Living in Virginia you are on the cusp of what is known as "The South." People speak and act differently there. And they've been doing that for a long time. Even in my day, the young were taught to say "Yes, ma'am" and "Yes, sir." They were instructed to remove their hats when they went inside a building. To open doors for women and assist them getting into their chairs at restaurants. If a woman entered a room, we stood up. We gave our seats on busses to ladies and to our elders. We whispered in libraries and watched our language in public. No one thought much about it. We just did it.
Of course, nowadays, such gestures are read as insults by women who are understandably trying to throw off years of second-class citizenry and dismissiveness as the "weaker sex." More than one woman has called me to task for calling her "ma'am." So I'm learning new habits, even as I lament losing the old ones.
I was reminded of the world of the South recently for two reasons. The first was because Oregon Stage Works is presenting Harper Lee's "To Kill a Mockingbird." The play visits Alabama in the 1930s, a place we used to call the "Deep South." Alabama — and indeed much of the South — has changed considerably over the years. But back when Harper Lee was a young child, Alabama was known as much for the rawness of its bigotry and violence as it was for its genteel Southern charm. That's part of my memory, too.

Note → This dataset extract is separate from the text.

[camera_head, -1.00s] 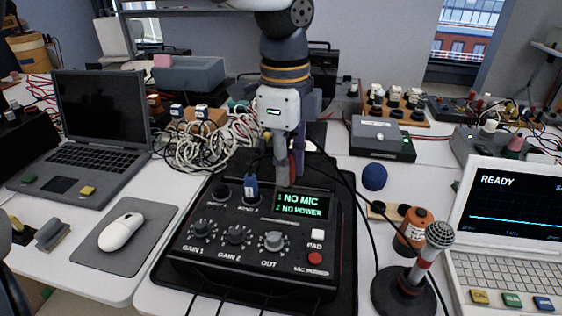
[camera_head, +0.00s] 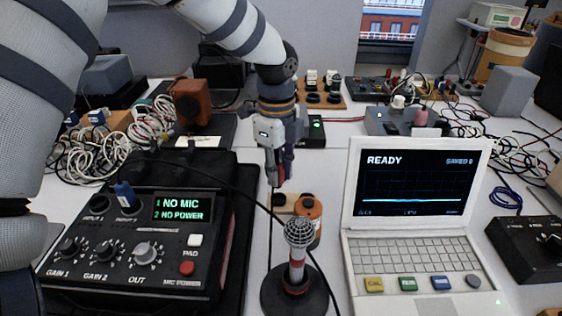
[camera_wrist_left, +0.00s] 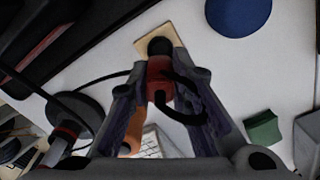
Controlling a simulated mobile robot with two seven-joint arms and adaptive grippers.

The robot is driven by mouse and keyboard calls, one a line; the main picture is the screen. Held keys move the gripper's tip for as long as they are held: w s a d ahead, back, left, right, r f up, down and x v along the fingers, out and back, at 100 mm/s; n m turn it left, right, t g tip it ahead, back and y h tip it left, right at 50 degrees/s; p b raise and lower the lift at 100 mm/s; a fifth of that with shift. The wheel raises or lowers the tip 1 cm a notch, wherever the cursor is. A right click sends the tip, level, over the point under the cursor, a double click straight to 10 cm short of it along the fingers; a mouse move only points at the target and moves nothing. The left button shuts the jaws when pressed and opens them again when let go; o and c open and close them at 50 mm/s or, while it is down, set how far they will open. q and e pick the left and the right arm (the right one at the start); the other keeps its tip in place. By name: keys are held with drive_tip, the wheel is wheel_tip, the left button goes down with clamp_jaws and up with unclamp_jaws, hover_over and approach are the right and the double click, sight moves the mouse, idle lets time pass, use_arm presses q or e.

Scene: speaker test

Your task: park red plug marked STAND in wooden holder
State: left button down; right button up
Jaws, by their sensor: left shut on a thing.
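My left gripper (camera_head: 279,178) points down and is shut on the red plug (camera_wrist_left: 160,80); only a little of the plug's red shows between the fingers in the head view. The marking on the plug cannot be read. A dark cable loops from the plug in the left wrist view. The small wooden holder (camera_head: 283,203) lies on the table just under the fingertips, and also shows past the plug in the left wrist view (camera_wrist_left: 174,34). A dark round end lines up over the holder there; I cannot tell whether it touches. My right gripper is not in view.
An orange bottle (camera_head: 309,210) stands right beside the holder, and a microphone (camera_head: 298,245) on a round base stands in front. The mixer (camera_head: 140,245), with a blue plug (camera_head: 124,195) in it, is at left. A white laptop (camera_head: 420,205) is at right.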

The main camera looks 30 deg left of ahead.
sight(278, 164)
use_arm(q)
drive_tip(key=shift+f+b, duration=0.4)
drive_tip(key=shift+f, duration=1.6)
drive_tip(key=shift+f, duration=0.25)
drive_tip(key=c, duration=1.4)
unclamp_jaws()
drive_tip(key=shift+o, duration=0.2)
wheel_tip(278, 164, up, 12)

The other occasion that brought me back to the South of my childhood was attending a concert by Robin and Linda Williams and Their Fine Group at the Craterian. First there was the music. It's now called "Americana" but I remember it as folk. Lots of great harmonies, guitar, banjo, mandolin and bass. All that was missing was a fiddle.
In between songs, the patter was rich in old Southern "jawin'." When the bass player's previous band memberships were mentioned, some of the people in the audience registered their recognition and appreciation by clapping. To which Robin Williams quipped, "Now that's what I would call a textbook example of a 'smattering.'"

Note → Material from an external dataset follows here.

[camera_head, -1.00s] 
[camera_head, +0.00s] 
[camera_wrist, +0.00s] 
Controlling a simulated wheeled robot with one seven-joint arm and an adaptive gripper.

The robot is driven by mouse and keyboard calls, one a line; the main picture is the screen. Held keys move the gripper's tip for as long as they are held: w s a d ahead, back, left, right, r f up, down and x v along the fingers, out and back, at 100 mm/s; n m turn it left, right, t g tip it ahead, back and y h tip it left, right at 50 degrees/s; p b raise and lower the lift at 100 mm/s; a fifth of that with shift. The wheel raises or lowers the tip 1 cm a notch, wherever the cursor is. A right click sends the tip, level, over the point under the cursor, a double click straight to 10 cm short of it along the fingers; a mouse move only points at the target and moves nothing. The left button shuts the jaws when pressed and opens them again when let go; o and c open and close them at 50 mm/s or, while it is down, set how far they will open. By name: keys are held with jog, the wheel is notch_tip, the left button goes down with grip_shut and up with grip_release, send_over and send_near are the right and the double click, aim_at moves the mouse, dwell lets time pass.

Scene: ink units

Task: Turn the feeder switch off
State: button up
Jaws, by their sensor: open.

Later, Linda Williams talked about her relatives and those great old-fashioned names they had. There were the "botanicals," women named after flowers. And there were other names you hardly hear any more. My mother's "people" came from Kentucky, so she and her relatives had some of those names. She was Esther Gertrude, her sister, was my Aunt Marian and her brothers, my uncles Clyde and Louie.

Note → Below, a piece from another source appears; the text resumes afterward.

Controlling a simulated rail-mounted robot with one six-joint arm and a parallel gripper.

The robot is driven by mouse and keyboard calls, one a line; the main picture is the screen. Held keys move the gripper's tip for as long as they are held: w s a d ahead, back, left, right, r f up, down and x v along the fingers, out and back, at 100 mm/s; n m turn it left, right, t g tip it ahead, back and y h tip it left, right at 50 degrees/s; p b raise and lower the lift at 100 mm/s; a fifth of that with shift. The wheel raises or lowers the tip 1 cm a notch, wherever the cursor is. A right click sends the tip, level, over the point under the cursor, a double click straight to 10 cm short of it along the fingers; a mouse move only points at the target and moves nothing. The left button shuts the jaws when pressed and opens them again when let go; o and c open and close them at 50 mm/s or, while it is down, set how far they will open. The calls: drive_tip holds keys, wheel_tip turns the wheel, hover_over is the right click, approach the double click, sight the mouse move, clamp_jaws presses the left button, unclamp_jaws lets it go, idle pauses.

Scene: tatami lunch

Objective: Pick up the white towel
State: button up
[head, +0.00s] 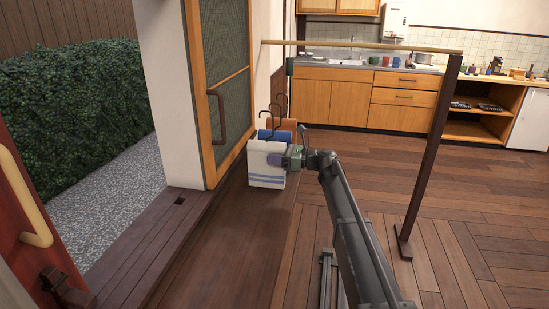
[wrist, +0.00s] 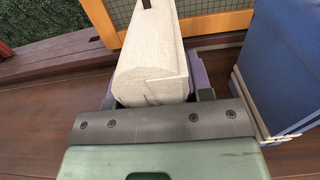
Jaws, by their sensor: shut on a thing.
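The white towel (head: 266,168) hangs folded, with blue stripes near its lower edge, at the near end of a short row of towels. In the wrist view the white towel (wrist: 150,58) fills the space between the jaws. My gripper (head: 292,160) reaches it from the right in the head view. In the wrist view my gripper (wrist: 152,92) is shut on the towel, one purple finger on each side. Black hooks (head: 272,112) rise above the row of towels.
A blue towel (wrist: 284,65) hangs close to the right of my gripper; an orange towel (head: 287,124) is behind. A wooden screen door (head: 229,80) stands close on the left. A horizontal pole (head: 370,46) on a dark post (head: 431,150) stands to the right. Wooden floor lies open beyond.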

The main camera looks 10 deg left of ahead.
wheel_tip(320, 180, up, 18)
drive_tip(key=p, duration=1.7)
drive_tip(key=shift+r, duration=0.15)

One of Linda Williams' aunts was named Annabelle Lavender. On hearing that, her husband chimed in: "Annabelle Lavender, put that opossum down! You don't know where it's been." Ah, good ole Southern humor. Like "Stay away from that wheelbarrow, Clarence! You know you don't know nothin' about machinery."
It just so happens, the Williams' live in rural Virginia. Hearing the gentle twang in their voices and the lush melodies of their songs, I felt like I was sitting on their front porch, a lot younger and in less-complicated times. And if Linda Williams were to ask me if I wanted a slice of freshly baked Shenandoah apple pie, I believe I'd answer, without a moment's hesitation, "Yes ma'am."